Material
"""
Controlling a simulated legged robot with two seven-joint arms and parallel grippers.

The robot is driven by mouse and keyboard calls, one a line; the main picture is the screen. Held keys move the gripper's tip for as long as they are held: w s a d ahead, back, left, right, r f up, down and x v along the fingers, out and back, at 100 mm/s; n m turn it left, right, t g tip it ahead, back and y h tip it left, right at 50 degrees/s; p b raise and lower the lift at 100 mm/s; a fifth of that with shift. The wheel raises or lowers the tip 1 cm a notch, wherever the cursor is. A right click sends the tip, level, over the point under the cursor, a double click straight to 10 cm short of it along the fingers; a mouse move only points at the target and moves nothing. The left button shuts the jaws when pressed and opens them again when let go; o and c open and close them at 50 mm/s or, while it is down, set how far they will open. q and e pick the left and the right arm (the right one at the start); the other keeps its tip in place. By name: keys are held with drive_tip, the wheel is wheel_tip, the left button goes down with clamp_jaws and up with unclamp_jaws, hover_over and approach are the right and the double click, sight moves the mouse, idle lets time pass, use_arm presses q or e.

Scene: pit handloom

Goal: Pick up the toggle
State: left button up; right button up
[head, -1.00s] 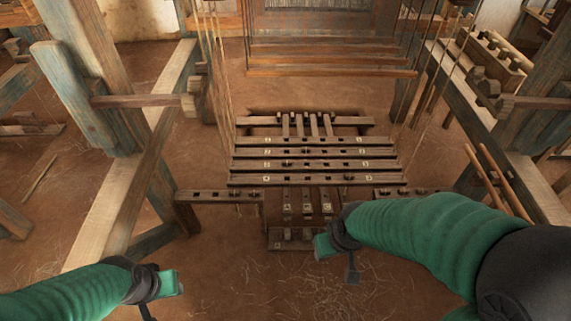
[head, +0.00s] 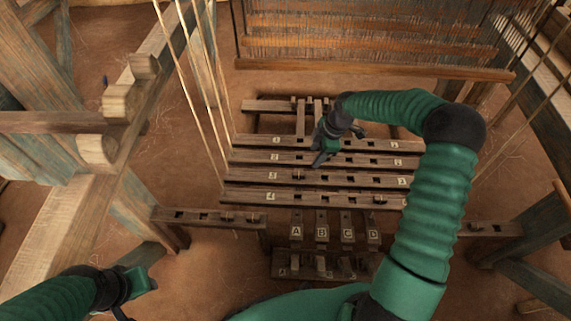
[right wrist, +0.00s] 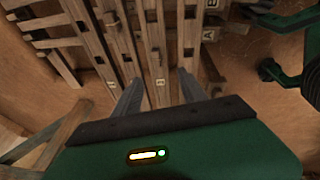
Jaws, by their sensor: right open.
"""
Reproduce the data word for word, excluding its pictures.

Exercise result
Controlling a simulated legged robot with two seven-joint arms and parallel grippers.

The robot is driven by mouse and keyboard calls, one a line; the main picture is the screen. Held keys move the gripper's tip for as long as they are held: w s a d ahead, back, left, right, r f up, down and x v along the fingers, out and back, at 100 mm/s; n m turn it left, right, t g tip it ahead, back and y h tip it left, right at 50 degrees/s; p b raise and lower the lift at 100 mm/s; a fifth of that with shift. The wheel raises or lowers the tip 1 cm a notch, wherever the cursor is. A right click sends the tip, level, over the point under the cursor, a double click straight to 10 cm short of it along the fingers; a mouse move only points at the target and moves nothing. The left button shuts the jaws when pressed and opens them again when let go; o and c open and close them at 50 mm/s or, while it is down, set how far they will open. q and e pick the left and the right arm (the right one at the start); the other keeps its tip in place. By name: keys are held with drive_tip, the wheel is wheel_tip, the left button goes down with clamp_jaws and up with unclamp_jaws, hover_over and approach are the right and the double click, sight moves the mouse, idle lets time pass, use_arm presses q or e.

Scene: pit handloom

Goal: Pick up the toggle
State: left button up; right button up
[head, -1.00s] 
[head, +0.00s] 
[right wrist, +0.00s] 
Jaws, by their sensor: right open.

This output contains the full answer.